Charles Srstka cocoadev at charlessoft.com
Fri Aug 26 03:55:49 CDT 2016


> On Aug 26, 2016, at 3:39 AM, Xiaodi Wu <xiaodi.wu at gmail.com> wrote:
> 
> On Fri, Aug 26, 2016 at 2:30 AM, Charles Srstka <cocoadev at charlessoft.com <mailto:cocoadev at charlessoft.com>> wrote:
>> On Aug 26, 2016, at 2:22 AM, Xiaodi Wu <xiaodi.wu at gmail.com <mailto:xiaodi.wu at gmail.com>> wrote:
>> 
>> On Fri, Aug 26, 2016 at 1:53 AM, Charles Srstka <cocoadev at charlessoft.com <mailto:cocoadev at charlessoft.com>> wrote:
>>> On Aug 25, 2016, at 11:48 PM, Xiaodi Wu <xiaodi.wu at gmail.com <mailto:xiaodi.wu at gmail.com>> wrote:
>>> 
>>> On Thu, Aug 25, 2016 at 11:05 PM, Charles Srstka <cocoadev at charlessoft.com <mailto:cocoadev at charlessoft.com>> wrote:
>>>> On Aug 25, 2016, at 10:24 PM, Xiaodi Wu <xiaodi.wu at gmail.com <mailto:xiaodi.wu at gmail.com>> wrote:
>>>> 
>>>> Yes, and it's covered in those previous threads. In brief, not all retroactive modeling involves extending a type:
>>>> 
>>>> * A vendor supplies you with a closed-source library with a struct S that conforms to standard library protocol P.
>>>> 
>>>> * Protocol P requires a method named foo(), so struct S has its own implementation of foo().
>>>> 
>>>> * You extend protocol P by adding a new default implementation of foo().
>>>> 
>>>> This cannot be done if a keyword is required for overriding a default implementation. There is also nowhere for you to append any sort of "retro" keyword anywhere, because no part of your own code extends S in any way.
>>>> 
>>>> Please, please take the time to study the previous threads; we should not be re-playing existing discussions four or five times on this list.
>>> 
>>> How is this a problem, though? The implementation of foo() in S will not break, because it’s already been compiled in. The change will only affect code that is subsequently compiled with your extension of P in place. And it’ll be doing its job; making sure that your code to implement the protocol is there deliberately, and preventing you from accidentally mistyping the method name and thus silently failing to override the default implementation.
>>> 
>>> So you're saying that the compiler should let you compile your extension of P, even though it knows that the default implementation of `foo()` is not explicitly overridden by S. Fine.
>>> Now suppose the library is not closed-source; you're including it in your project and compiling it along with your own code. Are you supposed to fork the library?
>> 
>> Even if the library is open-source, you'll presumably be building in as its own target, which will be including only library code and not your extension, and linking it into the application in a later stage of the build process.
>> 
>> I made the same argument eight months ago:
>> 
>> > Another option might be to allow imported definitions to be used by a conformance without the `override` marking to support retroactive modeling while requiring definitions in the same module as the conformance to explicitly specify the `override`.
>> 
>>  But Brent Royal-Gordon had a good point: 
>> 
>> But the same problem exists if you want to do this to `internal` types using a `private` protocol. There you *could* make the protocol `internal` and call `override` in all the right places, but if the protocol is an implementation detail of one particular file, why should you?
> 
> If the protocol is private, than to code outside that file, the protocol effectively doesn’t exist, since code in protocol extensions is statically dispatched (this is also true to code in your hypothetical library). So no need for “override” there.
> 
> That is incorrect. If it's a protocol requirement, it's dynamically dispatched. If I conform an internal type to a private protocol and use that type in the same file where the protocol is defined, that type conforms to the protocol. You would have no way of appending the `override` keyword to the relevant overrides without making the protocol internally visible.

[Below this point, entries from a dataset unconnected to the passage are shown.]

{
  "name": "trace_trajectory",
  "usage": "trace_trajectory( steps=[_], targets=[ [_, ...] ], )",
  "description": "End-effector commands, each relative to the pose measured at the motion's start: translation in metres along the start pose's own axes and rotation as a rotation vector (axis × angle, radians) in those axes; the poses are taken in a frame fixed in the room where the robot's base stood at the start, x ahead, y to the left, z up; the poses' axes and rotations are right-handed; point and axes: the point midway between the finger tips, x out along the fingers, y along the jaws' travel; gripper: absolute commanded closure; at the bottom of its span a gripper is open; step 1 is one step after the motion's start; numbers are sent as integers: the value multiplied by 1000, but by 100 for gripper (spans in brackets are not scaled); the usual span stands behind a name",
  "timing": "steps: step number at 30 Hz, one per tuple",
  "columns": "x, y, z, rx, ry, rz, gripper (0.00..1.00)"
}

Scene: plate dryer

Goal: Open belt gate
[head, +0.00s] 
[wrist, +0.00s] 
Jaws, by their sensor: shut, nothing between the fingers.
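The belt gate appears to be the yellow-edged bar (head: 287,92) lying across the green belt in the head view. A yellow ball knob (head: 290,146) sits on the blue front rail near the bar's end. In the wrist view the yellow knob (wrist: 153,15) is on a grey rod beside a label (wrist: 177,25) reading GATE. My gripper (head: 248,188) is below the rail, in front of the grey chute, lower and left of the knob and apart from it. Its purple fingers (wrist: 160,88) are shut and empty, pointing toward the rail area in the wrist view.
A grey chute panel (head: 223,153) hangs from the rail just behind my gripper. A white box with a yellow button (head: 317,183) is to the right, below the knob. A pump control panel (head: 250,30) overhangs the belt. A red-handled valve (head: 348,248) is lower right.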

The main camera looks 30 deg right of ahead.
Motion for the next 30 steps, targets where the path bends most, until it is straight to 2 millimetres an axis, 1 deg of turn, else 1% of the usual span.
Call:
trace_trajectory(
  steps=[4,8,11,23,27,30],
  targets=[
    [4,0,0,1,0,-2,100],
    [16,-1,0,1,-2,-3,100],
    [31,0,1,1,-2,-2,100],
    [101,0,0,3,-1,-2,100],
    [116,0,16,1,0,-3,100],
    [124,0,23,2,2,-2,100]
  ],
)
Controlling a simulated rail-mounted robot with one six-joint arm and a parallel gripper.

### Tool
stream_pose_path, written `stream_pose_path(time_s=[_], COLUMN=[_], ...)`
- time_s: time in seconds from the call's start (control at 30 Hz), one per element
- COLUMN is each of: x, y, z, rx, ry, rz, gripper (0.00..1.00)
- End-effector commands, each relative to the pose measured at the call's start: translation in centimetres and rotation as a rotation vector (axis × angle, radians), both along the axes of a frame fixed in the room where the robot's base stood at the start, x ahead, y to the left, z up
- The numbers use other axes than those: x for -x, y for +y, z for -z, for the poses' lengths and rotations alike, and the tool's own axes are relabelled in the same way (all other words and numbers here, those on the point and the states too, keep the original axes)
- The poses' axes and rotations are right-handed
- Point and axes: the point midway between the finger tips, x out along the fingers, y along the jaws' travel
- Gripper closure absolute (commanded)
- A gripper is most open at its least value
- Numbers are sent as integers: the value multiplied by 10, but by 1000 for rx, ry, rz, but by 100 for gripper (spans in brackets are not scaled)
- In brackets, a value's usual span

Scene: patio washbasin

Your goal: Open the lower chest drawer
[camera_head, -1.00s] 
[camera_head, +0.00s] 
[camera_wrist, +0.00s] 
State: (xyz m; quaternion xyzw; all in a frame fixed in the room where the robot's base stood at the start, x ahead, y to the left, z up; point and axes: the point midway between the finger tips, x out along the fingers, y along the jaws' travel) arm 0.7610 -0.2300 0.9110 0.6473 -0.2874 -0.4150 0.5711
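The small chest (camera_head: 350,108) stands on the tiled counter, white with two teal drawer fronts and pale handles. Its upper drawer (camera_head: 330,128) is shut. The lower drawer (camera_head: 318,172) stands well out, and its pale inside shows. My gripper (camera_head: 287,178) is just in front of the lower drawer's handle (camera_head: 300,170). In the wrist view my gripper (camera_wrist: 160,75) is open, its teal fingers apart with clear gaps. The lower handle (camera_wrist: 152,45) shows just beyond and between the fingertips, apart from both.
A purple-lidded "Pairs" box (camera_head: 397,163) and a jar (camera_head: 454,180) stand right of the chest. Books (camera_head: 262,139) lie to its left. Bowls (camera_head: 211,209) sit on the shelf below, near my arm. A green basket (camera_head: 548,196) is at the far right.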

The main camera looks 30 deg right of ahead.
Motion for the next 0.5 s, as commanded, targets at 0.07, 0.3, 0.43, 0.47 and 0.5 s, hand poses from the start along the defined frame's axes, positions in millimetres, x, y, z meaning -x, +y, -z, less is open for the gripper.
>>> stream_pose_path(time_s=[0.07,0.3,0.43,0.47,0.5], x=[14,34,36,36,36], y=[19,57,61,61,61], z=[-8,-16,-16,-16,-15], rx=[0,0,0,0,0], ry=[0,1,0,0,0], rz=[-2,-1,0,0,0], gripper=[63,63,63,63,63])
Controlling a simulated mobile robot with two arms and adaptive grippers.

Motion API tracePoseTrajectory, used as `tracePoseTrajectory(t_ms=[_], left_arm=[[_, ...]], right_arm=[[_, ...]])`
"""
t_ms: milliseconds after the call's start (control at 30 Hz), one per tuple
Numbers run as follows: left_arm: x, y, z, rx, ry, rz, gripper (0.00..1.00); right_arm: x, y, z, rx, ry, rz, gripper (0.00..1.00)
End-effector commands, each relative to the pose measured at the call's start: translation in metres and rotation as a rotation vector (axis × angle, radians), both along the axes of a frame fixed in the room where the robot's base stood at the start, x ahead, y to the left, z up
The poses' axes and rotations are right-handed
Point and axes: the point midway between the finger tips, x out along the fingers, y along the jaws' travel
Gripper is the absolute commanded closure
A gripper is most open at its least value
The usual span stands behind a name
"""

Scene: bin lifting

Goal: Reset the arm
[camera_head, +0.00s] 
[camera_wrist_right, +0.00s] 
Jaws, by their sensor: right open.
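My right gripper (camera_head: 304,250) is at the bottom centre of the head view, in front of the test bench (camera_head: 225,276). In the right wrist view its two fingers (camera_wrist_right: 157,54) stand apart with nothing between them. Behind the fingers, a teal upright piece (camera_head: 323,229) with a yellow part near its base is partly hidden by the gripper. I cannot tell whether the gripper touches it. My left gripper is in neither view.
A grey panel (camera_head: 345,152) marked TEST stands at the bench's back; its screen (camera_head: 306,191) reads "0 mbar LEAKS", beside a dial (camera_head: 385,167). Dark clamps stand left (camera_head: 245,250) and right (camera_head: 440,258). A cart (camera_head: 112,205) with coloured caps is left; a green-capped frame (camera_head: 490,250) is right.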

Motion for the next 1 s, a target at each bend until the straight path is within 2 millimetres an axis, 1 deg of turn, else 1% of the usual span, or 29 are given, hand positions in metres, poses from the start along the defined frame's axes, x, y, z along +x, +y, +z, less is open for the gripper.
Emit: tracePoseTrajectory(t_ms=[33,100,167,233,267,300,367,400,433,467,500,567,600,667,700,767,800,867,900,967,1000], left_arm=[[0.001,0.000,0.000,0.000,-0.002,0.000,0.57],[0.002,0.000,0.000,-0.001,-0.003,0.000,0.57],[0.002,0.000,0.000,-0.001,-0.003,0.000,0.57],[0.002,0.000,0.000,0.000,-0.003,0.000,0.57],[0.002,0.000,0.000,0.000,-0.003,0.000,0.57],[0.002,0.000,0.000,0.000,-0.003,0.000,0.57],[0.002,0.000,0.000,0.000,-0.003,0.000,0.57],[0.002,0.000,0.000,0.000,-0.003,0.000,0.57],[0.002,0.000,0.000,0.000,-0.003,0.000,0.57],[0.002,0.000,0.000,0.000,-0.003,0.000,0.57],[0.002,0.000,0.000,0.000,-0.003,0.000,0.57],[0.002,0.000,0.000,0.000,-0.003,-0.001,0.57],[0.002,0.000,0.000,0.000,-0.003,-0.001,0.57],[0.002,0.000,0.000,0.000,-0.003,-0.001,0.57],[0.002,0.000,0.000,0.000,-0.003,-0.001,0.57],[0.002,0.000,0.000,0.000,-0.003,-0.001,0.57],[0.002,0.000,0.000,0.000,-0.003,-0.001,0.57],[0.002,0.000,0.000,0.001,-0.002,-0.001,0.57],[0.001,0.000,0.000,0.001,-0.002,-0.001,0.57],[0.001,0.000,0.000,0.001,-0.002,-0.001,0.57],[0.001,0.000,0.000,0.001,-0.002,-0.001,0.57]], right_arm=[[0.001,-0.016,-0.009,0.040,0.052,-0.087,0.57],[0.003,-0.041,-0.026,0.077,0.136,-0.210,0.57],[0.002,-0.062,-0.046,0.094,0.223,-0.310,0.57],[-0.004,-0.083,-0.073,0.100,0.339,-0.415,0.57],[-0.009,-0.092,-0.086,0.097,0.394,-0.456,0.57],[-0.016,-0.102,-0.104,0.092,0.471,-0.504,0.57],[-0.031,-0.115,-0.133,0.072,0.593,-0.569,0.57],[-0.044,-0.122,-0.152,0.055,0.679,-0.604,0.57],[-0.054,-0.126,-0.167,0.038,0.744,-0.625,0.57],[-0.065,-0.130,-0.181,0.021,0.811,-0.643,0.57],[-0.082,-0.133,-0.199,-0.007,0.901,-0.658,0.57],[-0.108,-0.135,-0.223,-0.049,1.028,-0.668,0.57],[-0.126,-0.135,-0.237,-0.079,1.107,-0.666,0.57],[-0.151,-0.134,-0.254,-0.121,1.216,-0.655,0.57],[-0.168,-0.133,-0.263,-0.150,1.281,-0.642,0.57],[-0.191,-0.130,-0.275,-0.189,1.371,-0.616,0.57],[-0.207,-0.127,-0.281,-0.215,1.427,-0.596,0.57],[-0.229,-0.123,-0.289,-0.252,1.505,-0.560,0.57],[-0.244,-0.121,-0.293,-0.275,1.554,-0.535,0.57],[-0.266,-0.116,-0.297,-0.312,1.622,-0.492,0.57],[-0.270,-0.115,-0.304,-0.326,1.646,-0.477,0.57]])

We were speaking of extending a protocol. This means that either 1) the method we add lives only in the extension, is statically dispatched, and thus does not exist to code that cannot see the extension, or 2) the code that cannot see the extension has been written as if the extension did not exist, and thus must already have another implementation of the method. In neither case does the extension affect the behavior of code that cannot see it.

If the protocol is private, then your internal type cannot see it. The internal type, which lives in complete blissful ignorance of the private protocol, can coincidentally implement one of the methods, but it is not conforming to the protocol in doing so, and thus does not have any need of adding a keyword to indicate that it is so conforming. If the match in nomenclature is more than coincidental, the intention falls on the private protocol, not the internal type.

The point of the keyword is to clarify *intentions.* If I am declaring my type as conforming to a protocol, and I am implementing methods that are required by the protocol, I should tell the compiler that the purpose of these methods is to satisfy the protocol. If I am implementing a protocol method that already has a default, I should indicate that I’m doing that on purpose, as well. If I *am not conforming* to the protocol and somebody *else* is adding conformance in an extension, then it’s not my problem and the person doing the conforming should be the one to declare their intent.